Exclusively from Audible

Beautiful, sophisticated and endlessly ambitious Lily Bart endeavours to climb the social ladder of New York's elite by securing a good match and living beyond her means.

Now nearing 30 years of age and having rejected several proposals, forever in the hope of finding someone better, her future prospects are threatened.

A damning commentary of 20th-century social order, Edith Wharton's tale established her as one of the greatest British novelists of the 1900s. Taking us on a journey through lavish drawing rooms in grand country houses to cold and menacing boarding houses, Wharton addresses the consequences awaiting those who openly dared to challenge the status quo.

First published in serial form, The House of Mirth contributed significantly to Edith Wharton's already substantial riches. Accustomed to living a life of privilege, Wharton was able to foster her creative talents from a young age.

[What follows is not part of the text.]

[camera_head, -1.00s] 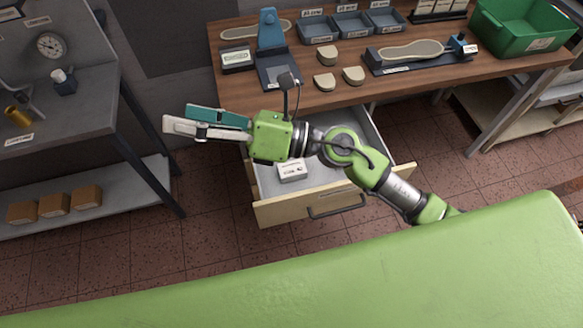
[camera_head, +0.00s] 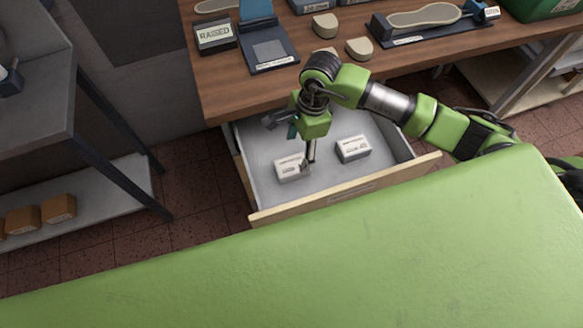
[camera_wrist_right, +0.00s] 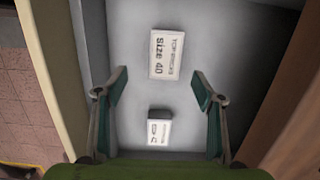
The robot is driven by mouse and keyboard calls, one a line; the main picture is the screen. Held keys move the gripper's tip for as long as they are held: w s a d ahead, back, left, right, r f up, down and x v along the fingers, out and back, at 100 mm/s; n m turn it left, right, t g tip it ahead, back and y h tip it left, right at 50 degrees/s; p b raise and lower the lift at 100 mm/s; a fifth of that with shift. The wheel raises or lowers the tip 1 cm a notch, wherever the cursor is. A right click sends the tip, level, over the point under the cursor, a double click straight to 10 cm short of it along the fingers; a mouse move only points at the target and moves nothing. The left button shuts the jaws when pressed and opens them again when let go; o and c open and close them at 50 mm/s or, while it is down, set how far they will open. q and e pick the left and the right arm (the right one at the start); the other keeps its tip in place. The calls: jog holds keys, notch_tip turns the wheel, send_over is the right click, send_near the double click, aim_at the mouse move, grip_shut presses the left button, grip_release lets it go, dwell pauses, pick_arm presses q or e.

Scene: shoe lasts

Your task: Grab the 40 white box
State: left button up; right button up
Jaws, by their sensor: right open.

Working as a published author from the age of 18, Wharton's story is as intriguing and daring as her heroine's. Wedding and then divorcing Edward Wharton, her experience of marriage and consequent heartbreak is usually chronicled in her works.

Never the victim however, Wharton went on to receive multiple awards for her writing, as well as the bravery that she demonstrated during the First World War when she organised hostels for refugees, fund-raised for those in need and reported from battlefield frontlines.

Usually seen in the company of other great authors including Jack London, F. Scott Fitzgerald and Jean Cocteau, Wharton became a literary master whose skill and wit is perfectly captured in this enthralling audiobook.

Narrator Biography

Celebrated author and stage, film and television actress, Eleanor Bron, lends her iconic voice to the narration of The House of Mirth.

Best known for her roles in films such as A Little Princess, Bedazzled, Women in Love, Black Beauty and Alfie, Eleanor's career is as varied as it has been successful.

Also not a stranger to the theatre, Bron thrived in classical and modern productions of plays including The Prime of Miss Jean Brody, The Merchant of Venice, Private Lives, All About My Mother and Hedda Gabler.

A celebrated writer, Eleanor has published various titles, including Life and Other Punctures, Double Take and The Pillow Book of Eleanor Bron.

Further audiobook contributions include A Little Princess by Frances Burnett, The Aeneid by Virgil, The Parasites by Daphne du Maurier and Daniel Deronda by George Eliot.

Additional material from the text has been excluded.